Given problem: Repeat the lines below exactly as they appear, but leave out the images.

Data provided:
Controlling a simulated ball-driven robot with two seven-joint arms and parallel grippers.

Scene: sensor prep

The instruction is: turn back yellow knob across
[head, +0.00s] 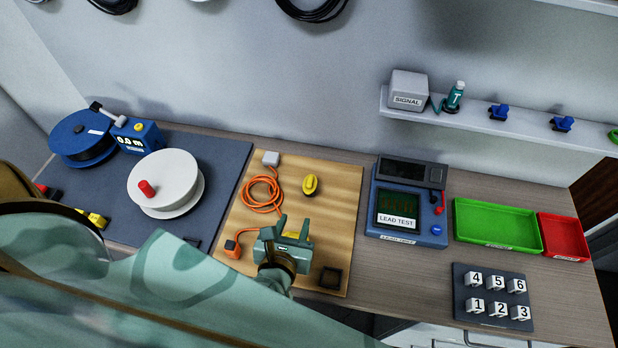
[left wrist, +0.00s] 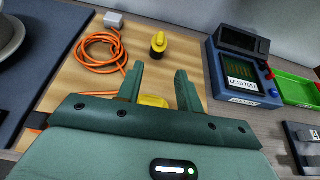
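The back yellow knob (head: 311,184) stands on the wooden board (head: 336,190), right of the orange cable. Its grip ridge looks roughly lengthwise, front to back. In the left wrist view the back knob (left wrist: 159,43) is ahead of the fingertips, with nothing touching it. A front yellow knob (left wrist: 153,101) shows between the fingers, mostly hidden by my gripper. My left gripper (head: 293,224) is open, over the front part of the board. Its open fingers (left wrist: 160,72) also show in the left wrist view, empty as far as I can see. My right gripper is not in view.
The coiled orange cable (head: 262,193) lies on the board's left, with a grey plug (head: 271,158) behind. The lead tester (head: 402,212) stands right of the board. A white reel (head: 165,180) is left on a dark mat (head: 222,160). Green (head: 497,222) and red trays are at right.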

Worked solution:
Controlling a simulated ball-driven robot with two seven-joint arms and parallel grippers.

Scene: sensor prep

The instruction is: turn back yellow knob across
[head, +0.00s] 
[left wrist, +0.00s] 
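The back yellow knob (head: 311,184) stands on the wooden board (head: 336,190), right of the orange cable. Its grip ridge looks roughly lengthwise, front to back. In the left wrist view the back knob (left wrist: 159,43) is ahead of the fingertips, with nothing touching it. A front yellow knob (left wrist: 153,101) shows between the fingers, mostly hidden by my gripper. My left gripper (head: 293,224) is open, over the front part of the board. Its open fingers (left wrist: 160,72) also show in the left wrist view, empty as far as I can see. My right gripper is not in view.
The coiled orange cable (head: 262,193) lies on the board's left, with a grey plug (head: 271,158) behind. The lead tester (head: 402,212) stands right of the board. A white reel (head: 165,180) is left on a dark mat (head: 222,160). Green (head: 497,222) and red trays are at right.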

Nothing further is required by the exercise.